— Start of RECORDS —

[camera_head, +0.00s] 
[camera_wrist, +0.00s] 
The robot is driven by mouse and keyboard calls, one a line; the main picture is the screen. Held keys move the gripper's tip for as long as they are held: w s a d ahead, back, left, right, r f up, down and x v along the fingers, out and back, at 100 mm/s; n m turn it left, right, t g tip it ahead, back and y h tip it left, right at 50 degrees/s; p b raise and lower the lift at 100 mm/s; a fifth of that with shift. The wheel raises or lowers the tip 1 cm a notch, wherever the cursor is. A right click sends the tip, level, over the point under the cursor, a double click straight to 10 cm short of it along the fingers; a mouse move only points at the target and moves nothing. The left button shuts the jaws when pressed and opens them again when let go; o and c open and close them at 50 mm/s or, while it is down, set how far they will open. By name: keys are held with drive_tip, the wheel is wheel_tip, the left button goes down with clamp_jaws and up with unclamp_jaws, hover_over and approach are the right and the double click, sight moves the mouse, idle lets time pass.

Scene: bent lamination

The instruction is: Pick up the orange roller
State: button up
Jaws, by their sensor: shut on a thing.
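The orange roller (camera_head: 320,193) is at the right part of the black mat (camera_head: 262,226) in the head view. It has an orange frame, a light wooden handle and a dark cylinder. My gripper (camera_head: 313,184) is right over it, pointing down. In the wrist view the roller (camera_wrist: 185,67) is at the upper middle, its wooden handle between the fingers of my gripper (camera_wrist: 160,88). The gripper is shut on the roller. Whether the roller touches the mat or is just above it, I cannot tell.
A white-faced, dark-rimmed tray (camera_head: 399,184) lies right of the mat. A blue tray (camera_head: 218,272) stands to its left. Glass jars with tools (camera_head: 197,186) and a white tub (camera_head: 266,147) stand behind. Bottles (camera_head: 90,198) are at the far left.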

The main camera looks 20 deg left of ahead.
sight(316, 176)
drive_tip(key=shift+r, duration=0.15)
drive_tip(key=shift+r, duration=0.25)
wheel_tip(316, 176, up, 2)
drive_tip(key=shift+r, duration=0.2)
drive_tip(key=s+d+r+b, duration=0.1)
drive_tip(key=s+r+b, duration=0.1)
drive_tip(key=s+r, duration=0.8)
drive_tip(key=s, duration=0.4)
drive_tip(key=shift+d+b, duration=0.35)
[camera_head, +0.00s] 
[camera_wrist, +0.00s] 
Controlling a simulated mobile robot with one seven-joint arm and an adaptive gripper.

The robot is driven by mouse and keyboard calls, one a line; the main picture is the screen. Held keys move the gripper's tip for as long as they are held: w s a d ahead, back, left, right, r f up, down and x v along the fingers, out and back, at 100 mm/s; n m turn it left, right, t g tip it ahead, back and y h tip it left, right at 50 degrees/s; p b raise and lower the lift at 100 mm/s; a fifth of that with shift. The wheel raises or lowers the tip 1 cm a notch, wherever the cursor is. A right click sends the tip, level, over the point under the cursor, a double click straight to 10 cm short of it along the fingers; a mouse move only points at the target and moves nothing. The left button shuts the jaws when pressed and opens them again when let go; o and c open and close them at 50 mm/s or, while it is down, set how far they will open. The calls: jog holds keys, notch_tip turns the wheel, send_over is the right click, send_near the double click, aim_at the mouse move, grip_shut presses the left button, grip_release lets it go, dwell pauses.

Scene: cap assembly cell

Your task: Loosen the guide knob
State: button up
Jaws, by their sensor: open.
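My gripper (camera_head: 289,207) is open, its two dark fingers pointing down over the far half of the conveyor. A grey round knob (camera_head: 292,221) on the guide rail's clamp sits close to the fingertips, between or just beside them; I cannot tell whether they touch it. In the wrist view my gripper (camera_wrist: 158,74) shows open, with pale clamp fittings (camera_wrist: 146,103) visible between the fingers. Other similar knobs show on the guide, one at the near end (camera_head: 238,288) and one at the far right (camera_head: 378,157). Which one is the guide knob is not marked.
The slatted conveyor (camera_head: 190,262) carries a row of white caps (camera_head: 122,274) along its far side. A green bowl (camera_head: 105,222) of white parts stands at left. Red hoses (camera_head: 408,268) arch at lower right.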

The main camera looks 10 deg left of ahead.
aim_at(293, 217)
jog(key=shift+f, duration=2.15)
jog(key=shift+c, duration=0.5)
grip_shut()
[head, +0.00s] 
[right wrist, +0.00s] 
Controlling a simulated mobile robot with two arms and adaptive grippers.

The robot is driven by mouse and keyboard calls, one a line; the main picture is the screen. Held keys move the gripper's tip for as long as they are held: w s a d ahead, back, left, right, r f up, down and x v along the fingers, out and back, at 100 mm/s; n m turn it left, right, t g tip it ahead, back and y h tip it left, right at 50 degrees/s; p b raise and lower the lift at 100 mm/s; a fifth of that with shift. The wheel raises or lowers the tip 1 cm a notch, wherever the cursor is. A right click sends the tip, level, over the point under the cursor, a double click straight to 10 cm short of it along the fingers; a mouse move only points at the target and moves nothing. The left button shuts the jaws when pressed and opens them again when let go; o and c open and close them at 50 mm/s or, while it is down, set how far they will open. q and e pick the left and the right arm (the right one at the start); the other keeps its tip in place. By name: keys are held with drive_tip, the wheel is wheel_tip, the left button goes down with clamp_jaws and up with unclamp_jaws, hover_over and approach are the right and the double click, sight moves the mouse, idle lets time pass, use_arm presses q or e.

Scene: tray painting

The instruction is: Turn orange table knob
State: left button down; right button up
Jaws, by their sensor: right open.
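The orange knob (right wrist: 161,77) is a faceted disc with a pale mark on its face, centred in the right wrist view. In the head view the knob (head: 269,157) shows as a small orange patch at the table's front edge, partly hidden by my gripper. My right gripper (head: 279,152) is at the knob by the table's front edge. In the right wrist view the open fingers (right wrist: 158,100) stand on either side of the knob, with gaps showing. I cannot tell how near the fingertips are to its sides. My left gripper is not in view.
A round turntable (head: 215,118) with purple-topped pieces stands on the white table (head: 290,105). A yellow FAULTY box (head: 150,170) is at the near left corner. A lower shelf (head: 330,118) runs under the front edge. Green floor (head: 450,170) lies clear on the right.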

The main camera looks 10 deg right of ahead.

— End of RECORDS —

§ **TASK**
Please return the data above exactly as given.

§ **THE RESULT**
[camera_head, +0.00s] 
[camera_wrist, +0.00s] 
The robot is driven by mouse and keyboard calls, one a line; the main picture is the screen. Held keys move the gripper's tip for as long as they are held: w s a d ahead, back, left, right, r f up, down and x v along the fingers, out and back, at 100 mm/s; n m turn it left, right, t g tip it ahead, back and y h tip it left, right at 50 degrees/s; p b raise and lower the lift at 100 mm/s; a fifth of that with shift. The wheel raises or lowers the tip 1 cm a notch, wherever the cursor is. A right click sends the tip, level, over the point under the cursor, a double click straight to 10 cm short of it along the fingers; a mouse move only points at the target and moves nothing. The left button shuts the jaws when pressed and opens them again when let go; o and c open and close them at 50 mm/s or, while it is down, set how far they will open. By name: keys are held with drive_tip, the wheel is wheel_tip, the left button goes down with clamp_jaws and up with unclamp_jaws, hover_over and approach are the right and the double click, sight moves the mouse, idle lets time pass.

Scene: bent lamination

The instruction is: Pick up the orange roller
State: button up
Jaws, by their sensor: shut on a thing.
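The orange roller (camera_head: 320,193) is at the right part of the black mat (camera_head: 262,226) in the head view. It has an orange frame, a light wooden handle and a dark cylinder. My gripper (camera_head: 313,184) is right over it, pointing down. In the wrist view the roller (camera_wrist: 185,67) is at the upper middle, its wooden handle between the fingers of my gripper (camera_wrist: 160,88). The gripper is shut on the roller. Whether the roller touches the mat or is just above it, I cannot tell.
A white-faced, dark-rimmed tray (camera_head: 399,184) lies right of the mat. A blue tray (camera_head: 218,272) stands to its left. Glass jars with tools (camera_head: 197,186) and a white tub (camera_head: 266,147) stand behind. Bottles (camera_head: 90,198) are at the far left.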

The main camera looks 20 deg left of ahead.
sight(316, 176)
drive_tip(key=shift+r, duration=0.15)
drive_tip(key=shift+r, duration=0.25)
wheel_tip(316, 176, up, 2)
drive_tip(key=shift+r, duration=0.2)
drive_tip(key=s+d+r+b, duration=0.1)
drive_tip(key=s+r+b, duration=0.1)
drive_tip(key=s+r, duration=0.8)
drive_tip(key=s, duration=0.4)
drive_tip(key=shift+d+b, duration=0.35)
[camera_head, +0.00s] 
[camera_wrist, +0.00s] 
Controlling a simulated mobile robot with one seven-joint arm and an adaptive gripper.

The robot is driven by mouse and keyboard calls, one a line; the main picture is the screen. Held keys move the gripper's tip for as long as they are held: w s a d ahead, back, left, right, r f up, down and x v along the fingers, out and back, at 100 mm/s; n m turn it left, right, t g tip it ahead, back and y h tip it left, right at 50 degrees/s; p b raise and lower the lift at 100 mm/s; a fifth of that with shift. The wheel raises or lowers the tip 1 cm a notch, wherever the cursor is. A right click sends the tip, level, over the point under the cursor, a double click straight to 10 cm short of it along the fingers; a mouse move only points at the target and moves nothing. The left button shuts the jaws when pressed and opens them again when let go; o and c open and close them at 50 mm/s or, while it is down, set how far they will open. The calls: jog holds keys, notch_tip turns the wheel, send_over is the right click, send_near the double click, aim_at the mouse move, grip_shut presses the left button, grip_release lets it go, dwell pauses.

Scene: cap assembly cell

Your task: Loosen the guide knob
State: button up
Jaws, by their sensor: open.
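My gripper (camera_head: 289,207) is open, its two dark fingers pointing down over the far half of the conveyor. A grey round knob (camera_head: 292,221) on the guide rail's clamp sits close to the fingertips, between or just beside them; I cannot tell whether they touch it. In the wrist view my gripper (camera_wrist: 158,74) shows open, with pale clamp fittings (camera_wrist: 146,103) visible between the fingers. Other similar knobs show on the guide, one at the near end (camera_head: 238,288) and one at the far right (camera_head: 378,157). Which one is the guide knob is not marked.
The slatted conveyor (camera_head: 190,262) carries a row of white caps (camera_head: 122,274) along its far side. A green bowl (camera_head: 105,222) of white parts stands at left. Red hoses (camera_head: 408,268) arch at lower right.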

The main camera looks 10 deg left of ahead.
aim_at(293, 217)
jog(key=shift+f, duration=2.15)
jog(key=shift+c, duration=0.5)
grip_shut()
[head, +0.00s] 
[right wrist, +0.00s] 
Controlling a simulated mobile robot with two arms and adaptive grippers.

The robot is driven by mouse and keyboard calls, one a line; the main picture is the screen. Held keys move the gripper's tip for as long as they are held: w s a d ahead, back, left, right, r f up, down and x v along the fingers, out and back, at 100 mm/s; n m turn it left, right, t g tip it ahead, back and y h tip it left, right at 50 degrees/s; p b raise and lower the lift at 100 mm/s; a fifth of that with shift. The wheel raises or lowers the tip 1 cm a notch, wherever the cursor is. A right click sends the tip, level, over the point under the cursor, a double click straight to 10 cm short of it along the fingers; a mouse move only points at the target and moves nothing. The left button shuts the jaws when pressed and opens them again when let go; o and c open and close them at 50 mm/s or, while it is down, set how far they will open. q and e pick the left and the right arm (the right one at the start); the other keeps its tip in place. By name: keys are held with drive_tip, the wheel is wheel_tip, the left button goes down with clamp_jaws and up with unclamp_jaws, hover_over and approach are the right and the double click, sight moves the mouse, idle lets time pass, use_arm presses q or e.

Scene: tray painting

The instruction is: Turn orange table knob
State: left button down; right button up
Jaws, by their sensor: right open.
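The orange knob (right wrist: 161,77) is a faceted disc with a pale mark on its face, centred in the right wrist view. In the head view the knob (head: 269,157) shows as a small orange patch at the table's front edge, partly hidden by my gripper. My right gripper (head: 279,152) is at the knob by the table's front edge. In the right wrist view the open fingers (right wrist: 158,100) stand on either side of the knob, with gaps showing. I cannot tell how near the fingertips are to its sides. My left gripper is not in view.
A round turntable (head: 215,118) with purple-topped pieces stands on the white table (head: 290,105). A yellow FAULTY box (head: 150,170) is at the near left corner. A lower shelf (head: 330,118) runs under the front edge. Green floor (head: 450,170) lies clear on the right.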

The main camera looks 10 deg right of ahead.

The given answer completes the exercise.